# [REQUIRED TASK]
Copy out each line of the material in which the word "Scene" appears.

# [PROVIDED ENTRIES]
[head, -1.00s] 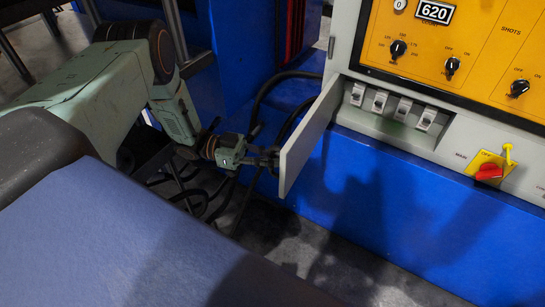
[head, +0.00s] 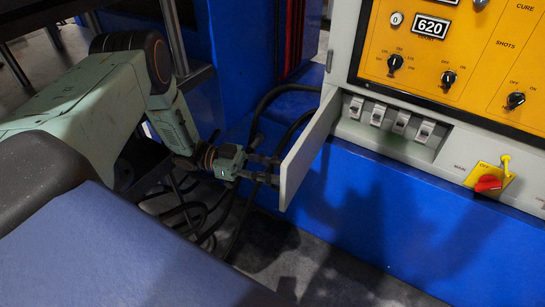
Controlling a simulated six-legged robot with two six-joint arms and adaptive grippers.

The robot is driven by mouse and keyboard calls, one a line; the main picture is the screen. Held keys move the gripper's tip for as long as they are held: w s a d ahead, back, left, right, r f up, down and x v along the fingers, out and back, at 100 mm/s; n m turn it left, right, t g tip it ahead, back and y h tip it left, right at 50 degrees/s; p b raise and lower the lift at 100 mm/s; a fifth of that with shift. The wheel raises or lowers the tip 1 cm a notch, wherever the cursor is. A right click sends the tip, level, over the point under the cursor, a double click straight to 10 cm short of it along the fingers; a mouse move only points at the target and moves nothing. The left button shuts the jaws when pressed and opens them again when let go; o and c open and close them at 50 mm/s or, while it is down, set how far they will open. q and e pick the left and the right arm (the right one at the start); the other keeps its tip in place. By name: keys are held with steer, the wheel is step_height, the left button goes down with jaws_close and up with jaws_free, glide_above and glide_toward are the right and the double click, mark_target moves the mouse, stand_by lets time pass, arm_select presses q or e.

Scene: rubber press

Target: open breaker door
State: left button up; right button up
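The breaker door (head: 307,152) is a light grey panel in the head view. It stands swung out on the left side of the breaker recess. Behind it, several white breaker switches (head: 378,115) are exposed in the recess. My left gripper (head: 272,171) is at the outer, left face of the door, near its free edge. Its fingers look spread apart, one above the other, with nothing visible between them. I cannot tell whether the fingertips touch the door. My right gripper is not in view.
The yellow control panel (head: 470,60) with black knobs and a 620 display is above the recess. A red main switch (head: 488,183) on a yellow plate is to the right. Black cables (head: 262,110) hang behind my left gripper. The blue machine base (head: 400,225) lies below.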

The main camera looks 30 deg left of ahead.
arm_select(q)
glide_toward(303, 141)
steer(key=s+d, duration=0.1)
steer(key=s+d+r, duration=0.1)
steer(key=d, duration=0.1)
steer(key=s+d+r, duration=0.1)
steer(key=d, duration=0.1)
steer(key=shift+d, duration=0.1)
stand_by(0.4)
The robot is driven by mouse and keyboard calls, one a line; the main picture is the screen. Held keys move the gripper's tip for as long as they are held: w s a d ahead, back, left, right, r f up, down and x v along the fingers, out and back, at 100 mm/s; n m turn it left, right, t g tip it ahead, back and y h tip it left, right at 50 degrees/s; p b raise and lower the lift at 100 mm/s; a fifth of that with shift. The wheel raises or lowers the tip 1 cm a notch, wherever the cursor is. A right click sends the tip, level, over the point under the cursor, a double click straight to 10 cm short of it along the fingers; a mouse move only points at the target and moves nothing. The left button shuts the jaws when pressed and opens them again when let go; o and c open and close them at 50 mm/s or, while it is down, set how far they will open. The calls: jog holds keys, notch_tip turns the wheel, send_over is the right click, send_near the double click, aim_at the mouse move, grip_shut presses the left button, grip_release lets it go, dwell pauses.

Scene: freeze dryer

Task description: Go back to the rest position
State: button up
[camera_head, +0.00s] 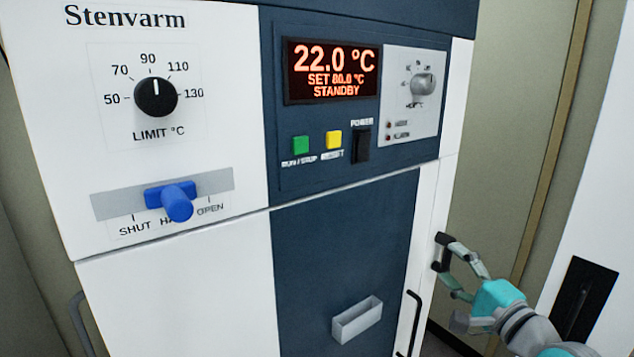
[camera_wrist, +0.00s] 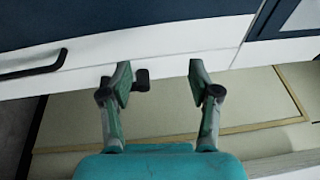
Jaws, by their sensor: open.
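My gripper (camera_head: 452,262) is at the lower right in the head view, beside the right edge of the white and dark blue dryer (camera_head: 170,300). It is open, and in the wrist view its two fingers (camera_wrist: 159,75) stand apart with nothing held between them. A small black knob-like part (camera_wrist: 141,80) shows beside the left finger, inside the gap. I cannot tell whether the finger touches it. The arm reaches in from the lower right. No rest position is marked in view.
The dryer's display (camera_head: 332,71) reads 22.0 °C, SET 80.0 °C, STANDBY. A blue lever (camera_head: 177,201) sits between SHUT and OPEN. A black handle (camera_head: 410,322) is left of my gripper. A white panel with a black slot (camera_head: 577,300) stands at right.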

# [FINISHED TASK]
Scene: rubber press
Scene: freeze dryer

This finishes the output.